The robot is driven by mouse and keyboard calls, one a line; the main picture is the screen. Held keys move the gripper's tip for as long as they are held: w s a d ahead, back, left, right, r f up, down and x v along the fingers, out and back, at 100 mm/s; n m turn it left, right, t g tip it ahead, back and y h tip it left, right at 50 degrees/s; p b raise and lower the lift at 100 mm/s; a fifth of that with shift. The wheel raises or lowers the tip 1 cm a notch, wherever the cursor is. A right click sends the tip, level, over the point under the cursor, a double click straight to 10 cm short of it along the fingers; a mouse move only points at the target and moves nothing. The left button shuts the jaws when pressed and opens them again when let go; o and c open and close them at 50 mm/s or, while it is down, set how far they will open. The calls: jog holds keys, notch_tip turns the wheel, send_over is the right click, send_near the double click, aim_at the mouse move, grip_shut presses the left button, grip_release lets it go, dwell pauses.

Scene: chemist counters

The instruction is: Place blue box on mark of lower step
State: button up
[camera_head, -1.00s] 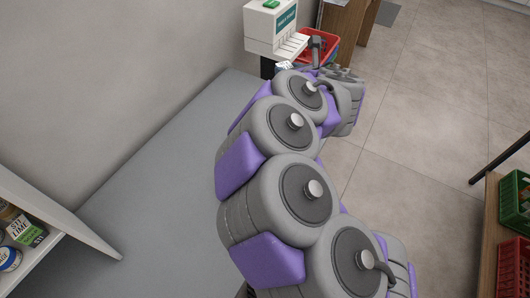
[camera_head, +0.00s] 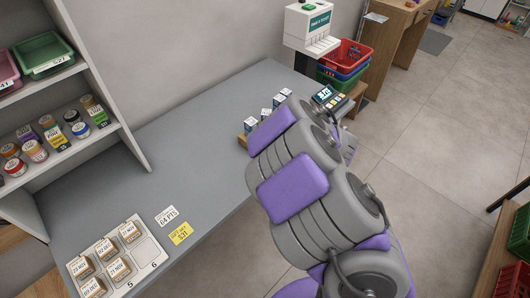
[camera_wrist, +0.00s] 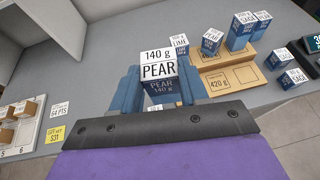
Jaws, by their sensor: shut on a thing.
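My gripper (camera_wrist: 158,82) is shut on a blue box (camera_wrist: 161,88) with a white top reading "140 g PEAR". The box is held in the lower middle of the wrist view, left of a tan two-step stand (camera_wrist: 207,63). The lower step (camera_wrist: 222,88) reads "420 g" and has square outlined marks; no box shows on its visible part. Blue boxes (camera_wrist: 240,32) stand on the upper step. In the head view, the stand (camera_head: 242,141) shows partly behind my arm, which hides my gripper and the held box.
Small blue-and-white boxes (camera_wrist: 282,57) stand on the counter right of the stand. Left are a tray of tan boxes (camera_head: 152,250), price cards (camera_head: 180,233) and shelves of jars (camera_head: 58,137). A scale display (camera_head: 326,95) and baskets (camera_head: 347,55) are beyond. The middle counter (camera_head: 180,160) is clear.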

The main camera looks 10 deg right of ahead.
........
» **Exercise aim**: Leave out the pictures and give the listing above again exactly.

» **Answer to this problem**:
The robot is driven by mouse and keyboard calls, one a line; the main picture is the screen. Held keys move the gripper's tip for as long as they are held: w s a d ahead, back, left, right, r f up, down and x v along the fingers, out and back, at 100 mm/s; n m turn it left, right, t g tip it ahead, back and y h tip it left, right at 50 degrees/s; p b raise and lower the lift at 100 mm/s; a fifth of that with shift. The wheel raises or lowers the tip 1 cm a notch, wherever the cursor is. A right click sends the tip, level, over the point under the cursor, a double click straight to 10 cm short of it along the fingers; a mouse move only points at the target and moves nothing. The left button shuts the jaws when pressed and opens them again when let go; o and c open and close them at 50 mm/s or, while it is down, set how far they will open. The calls: jog holds keys, notch_tip turns the wheel, send_over is the right click, send_near the double click, aim_at the mouse move, grip_shut presses the left button, grip_release lets it go, dwell pauses.

Scene: chemist counters

The instruction is: Place blue box on mark of lower step
State: button up
[camera_head, -1.00s] 
[camera_head, +0.00s] 
[camera_wrist, +0.00s] 
Jaws, by their sensor: shut on a thing.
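My gripper (camera_wrist: 158,82) is shut on a blue box (camera_wrist: 161,88) with a white top reading "140 g PEAR". The box is held in the lower middle of the wrist view, left of a tan two-step stand (camera_wrist: 207,63). The lower step (camera_wrist: 222,88) reads "420 g" and has square outlined marks; no box shows on its visible part. Blue boxes (camera_wrist: 240,32) stand on the upper step. In the head view, the stand (camera_head: 242,141) shows partly behind my arm, which hides my gripper and the held box.
Small blue-and-white boxes (camera_wrist: 282,57) stand on the counter right of the stand. Left are a tray of tan boxes (camera_head: 152,250), price cards (camera_head: 180,233) and shelves of jars (camera_head: 58,137). A scale display (camera_head: 326,95) and baskets (camera_head: 347,55) are beyond. The middle counter (camera_head: 180,160) is clear.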

The main camera looks 10 deg right of ahead.

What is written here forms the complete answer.